His early music is certainly concerned with parallelism, perhaps because of his penchant for improvising at the piano such harmonies, especially 9ths. Parallelism certainly finds its roots in pianism, because of the structure of the keyboard and the movement of the hands in such chords. The equal tempering of the instrument allows such harmonic possibilities, including whole-tone scales. Debussy’s interest in the past certainly extended beyond Couperin and would have included the Notre Dame school of Léonin and Pérotin, whose organum would also influence his writing. The Lent from Images (1894) opens with a monodic line, and the parallelism of the Notre Dame school can be witnessed in the Sarabande from Pour le piano (1894 – 1901). Parallelism is considered a Debussyian feature, and exemplifies his innovation in harmony through its treatment as a sound-object rather than part of a progression; such an innovation was core to Debussy’s work as a composer.
Example 2 ‘Lent’ from Images (1894)
Roy Howat suggests ‘had Debussy written no piano music after 1892, he would be regarded by pianists as a different composer, for his early piano music, far from presaging later works, has a character of its own, reflecting an earlier era.’ The decisive factor in marking the conclusion of Debussy’s early period of composition though, was his visit to the Paris Exhibition of 1889. ‘It is significant that for the new departure [in pianism] signalled by Estampes (1903), Debussy should have chosen as the opening piece a picturesque impression of the Javanese gamelan.’ An examination of Debussy’s music prior to this ‘departure’ displays a pianism that pays much homage to his predecessors (primarily Chopin), but the impact of the Javanese gamelan at the 1889 Exhibition left a lasting mark, which ultimately propelled Debussy’s pianism into new domains.
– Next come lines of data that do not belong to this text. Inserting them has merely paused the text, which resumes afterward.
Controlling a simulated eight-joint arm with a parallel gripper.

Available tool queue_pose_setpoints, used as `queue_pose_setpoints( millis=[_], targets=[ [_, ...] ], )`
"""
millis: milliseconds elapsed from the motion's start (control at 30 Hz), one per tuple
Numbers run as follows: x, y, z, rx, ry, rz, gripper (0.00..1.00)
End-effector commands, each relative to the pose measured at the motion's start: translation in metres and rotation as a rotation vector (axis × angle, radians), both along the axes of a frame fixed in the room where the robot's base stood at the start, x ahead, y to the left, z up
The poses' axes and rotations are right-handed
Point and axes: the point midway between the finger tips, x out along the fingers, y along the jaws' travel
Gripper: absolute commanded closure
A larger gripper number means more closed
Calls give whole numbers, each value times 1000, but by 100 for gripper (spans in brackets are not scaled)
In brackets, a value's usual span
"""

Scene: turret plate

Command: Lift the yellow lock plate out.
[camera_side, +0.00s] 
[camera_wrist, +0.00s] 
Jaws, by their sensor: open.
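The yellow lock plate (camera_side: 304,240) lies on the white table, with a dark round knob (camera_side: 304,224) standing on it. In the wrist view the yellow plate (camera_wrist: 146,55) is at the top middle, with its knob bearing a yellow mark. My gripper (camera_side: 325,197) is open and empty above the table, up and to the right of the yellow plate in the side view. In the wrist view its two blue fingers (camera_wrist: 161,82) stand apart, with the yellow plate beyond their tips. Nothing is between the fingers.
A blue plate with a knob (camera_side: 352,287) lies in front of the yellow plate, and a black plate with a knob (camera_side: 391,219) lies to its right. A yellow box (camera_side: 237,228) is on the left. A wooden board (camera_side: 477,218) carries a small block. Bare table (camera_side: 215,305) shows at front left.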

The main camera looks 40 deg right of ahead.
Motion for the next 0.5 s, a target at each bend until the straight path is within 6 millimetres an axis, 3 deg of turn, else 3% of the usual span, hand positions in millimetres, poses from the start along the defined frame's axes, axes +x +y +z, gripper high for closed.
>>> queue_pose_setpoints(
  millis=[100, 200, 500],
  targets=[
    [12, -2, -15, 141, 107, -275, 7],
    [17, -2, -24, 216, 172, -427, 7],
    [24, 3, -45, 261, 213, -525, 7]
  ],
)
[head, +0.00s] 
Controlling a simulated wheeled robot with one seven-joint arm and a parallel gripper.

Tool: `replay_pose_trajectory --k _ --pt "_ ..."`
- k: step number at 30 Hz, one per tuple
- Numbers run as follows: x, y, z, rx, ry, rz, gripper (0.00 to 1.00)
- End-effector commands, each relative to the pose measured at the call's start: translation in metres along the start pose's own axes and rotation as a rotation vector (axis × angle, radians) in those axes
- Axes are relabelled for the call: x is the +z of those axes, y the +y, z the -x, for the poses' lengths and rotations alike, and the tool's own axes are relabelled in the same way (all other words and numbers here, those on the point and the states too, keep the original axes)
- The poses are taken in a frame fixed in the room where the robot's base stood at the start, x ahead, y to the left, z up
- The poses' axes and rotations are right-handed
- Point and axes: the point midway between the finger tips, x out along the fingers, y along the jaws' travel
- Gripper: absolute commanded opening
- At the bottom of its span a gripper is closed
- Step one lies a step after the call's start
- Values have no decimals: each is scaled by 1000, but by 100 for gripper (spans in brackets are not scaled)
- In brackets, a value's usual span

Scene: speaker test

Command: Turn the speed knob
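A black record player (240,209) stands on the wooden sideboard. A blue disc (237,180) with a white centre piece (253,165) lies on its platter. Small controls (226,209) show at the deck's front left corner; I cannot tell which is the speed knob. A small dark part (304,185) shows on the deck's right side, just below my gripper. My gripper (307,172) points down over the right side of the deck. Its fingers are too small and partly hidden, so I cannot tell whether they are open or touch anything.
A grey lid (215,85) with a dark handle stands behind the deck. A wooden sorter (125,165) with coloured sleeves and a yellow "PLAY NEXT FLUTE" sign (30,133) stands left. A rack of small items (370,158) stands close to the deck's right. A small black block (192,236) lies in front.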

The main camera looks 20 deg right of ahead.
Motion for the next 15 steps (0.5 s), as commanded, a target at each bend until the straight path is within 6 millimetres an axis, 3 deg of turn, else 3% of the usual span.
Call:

It should also be noted that ‘it was indeed [a] growing hostility to prevailing German influences in French music which fostered Debussy’s growing enthusiasm for developments outside the mainstreams of Western European traditions.’The inherent contrapuntal textures, for example, of a gamelan orchestra are easily transferred into a piano texture. The atmospheric resonance however, was something that Debussy experimented with, and certainly became fundamental in many works to follow.
Example 3 ‘Pagodes’ from Estampes (1903)
The very opening displays a ‘layering’ of elements; generally speaking, the lower the sound, the longer the duration (Debussy specifically marks which hand plays what in the first bar). This layering takes place of two staves but we eventually see the introduction of three staves, which Roy Howat writes is not for the convenience of the performer, but for the convenience of Debussy himself in constructing such contrapuntal textures. The textures are exceptionally pianistic, and well suited to the favoured piano of the composer; the German Blüthner, which possessed a deeper touch and a difference in quality between registers. Debussy’s favoured piano certainly clashed with Ravel’s personal choice of an Erard; this had a shallower touch suited to the jeu perlé style of playing (of rapid passage work) promoted by performers/teachers such as Margeurite Long.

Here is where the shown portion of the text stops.